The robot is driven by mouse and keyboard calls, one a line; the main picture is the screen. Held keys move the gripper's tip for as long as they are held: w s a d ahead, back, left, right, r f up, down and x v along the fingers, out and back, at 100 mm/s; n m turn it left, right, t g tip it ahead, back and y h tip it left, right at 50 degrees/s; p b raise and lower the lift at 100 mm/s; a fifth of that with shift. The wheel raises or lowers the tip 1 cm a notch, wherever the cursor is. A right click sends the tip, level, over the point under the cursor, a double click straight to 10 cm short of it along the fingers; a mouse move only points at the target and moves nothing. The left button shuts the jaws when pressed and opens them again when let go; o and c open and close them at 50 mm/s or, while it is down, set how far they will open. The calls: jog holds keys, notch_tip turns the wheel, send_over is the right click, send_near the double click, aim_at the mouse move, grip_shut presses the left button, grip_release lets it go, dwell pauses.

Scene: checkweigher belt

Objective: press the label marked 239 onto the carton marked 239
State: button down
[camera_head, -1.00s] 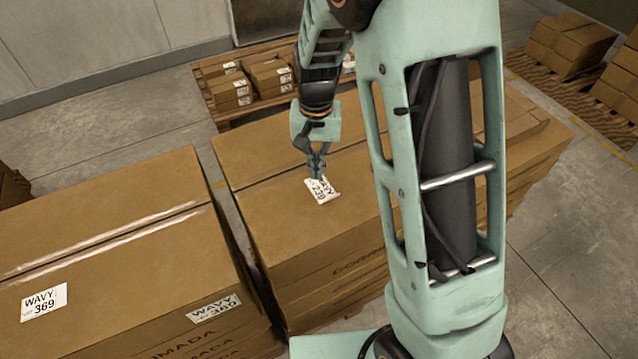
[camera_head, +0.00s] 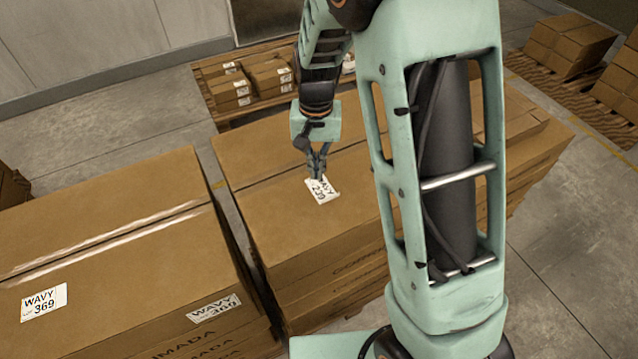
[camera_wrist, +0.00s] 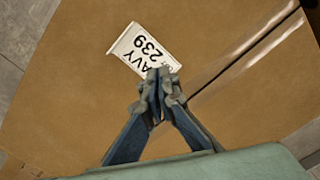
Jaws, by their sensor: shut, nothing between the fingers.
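The white label (camera_head: 325,192) reads WAVY 239 and lies on the top face of a brown carton (camera_head: 265,215) in the middle of the head view. In the wrist view the label (camera_wrist: 137,50) lies on the same carton top (camera_wrist: 60,90), beside the shiny tape seam, with one edge under the fingertips. My gripper (camera_head: 317,176) points down with its fingers shut at the label's far edge. In the wrist view my gripper (camera_wrist: 160,80) covers a corner of the label. I cannot tell whether the fingertips touch it. No number on the carton itself is readable.
Another large carton (camera_head: 110,240) stands at the left with WAVY 369 labels on its top and side. A narrow gap separates the two cartons. Small boxes (camera_head: 262,75) sit on a pallet behind. More cartons (camera_head: 570,42) stand on a pallet at the far right.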

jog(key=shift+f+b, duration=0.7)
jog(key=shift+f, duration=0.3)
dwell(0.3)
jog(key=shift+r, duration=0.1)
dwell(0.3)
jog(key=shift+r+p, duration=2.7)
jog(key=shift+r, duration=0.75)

▸ **What you are asked to do**: All of the material above needs to be restated exactly, with no pictures.

▸ **The solution**:
The robot is driven by mouse and keyboard calls, one a line; the main picture is the screen. Held keys move the gripper's tip for as long as they are held: w s a d ahead, back, left, right, r f up, down and x v along the fingers, out and back, at 100 mm/s; n m turn it left, right, t g tip it ahead, back and y h tip it left, right at 50 degrees/s; p b raise and lower the lift at 100 mm/s; a fifth of that with shift. The wheel raises or lowers the tip 1 cm a notch, wherever the cursor is. A right click sends the tip, level, over the point under the cursor, a double click straight to 10 cm short of it along the fingers; a mouse move only points at the target and moves nothing. The left button shuts the jaws when pressed and opens them again when let go; o and c open and close them at 50 mm/s or, while it is down, set how far they will open. The calls: jog holds keys, notch_tip turns the wheel, send_over is the right click, send_near the double click, aim_at the mouse move, grip_shut presses the left button, grip_release lets it go, dwell pauses.

Scene: checkweigher belt

Objective: press the label marked 239 onto the carton marked 239
State: button down
[camera_head, -1.00s] 
[camera_head, +0.00s] 
[camera_wrist, +0.00s] 
Jaws, by their sensor: shut, nothing between the fingers.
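The white label (camera_head: 325,192) reads WAVY 239 and lies on the top face of a brown carton (camera_head: 265,215) in the middle of the head view. In the wrist view the label (camera_wrist: 137,50) lies on the same carton top (camera_wrist: 60,90), beside the shiny tape seam, with one edge under the fingertips. My gripper (camera_head: 317,176) points down with its fingers shut at the label's far edge. In the wrist view my gripper (camera_wrist: 160,80) covers a corner of the label. I cannot tell whether the fingertips touch it. No number on the carton itself is readable.
Another large carton (camera_head: 110,240) stands at the left with WAVY 369 labels on its top and side. A narrow gap separates the two cartons. Small boxes (camera_head: 262,75) sit on a pallet behind. More cartons (camera_head: 570,42) stand on a pallet at the far right.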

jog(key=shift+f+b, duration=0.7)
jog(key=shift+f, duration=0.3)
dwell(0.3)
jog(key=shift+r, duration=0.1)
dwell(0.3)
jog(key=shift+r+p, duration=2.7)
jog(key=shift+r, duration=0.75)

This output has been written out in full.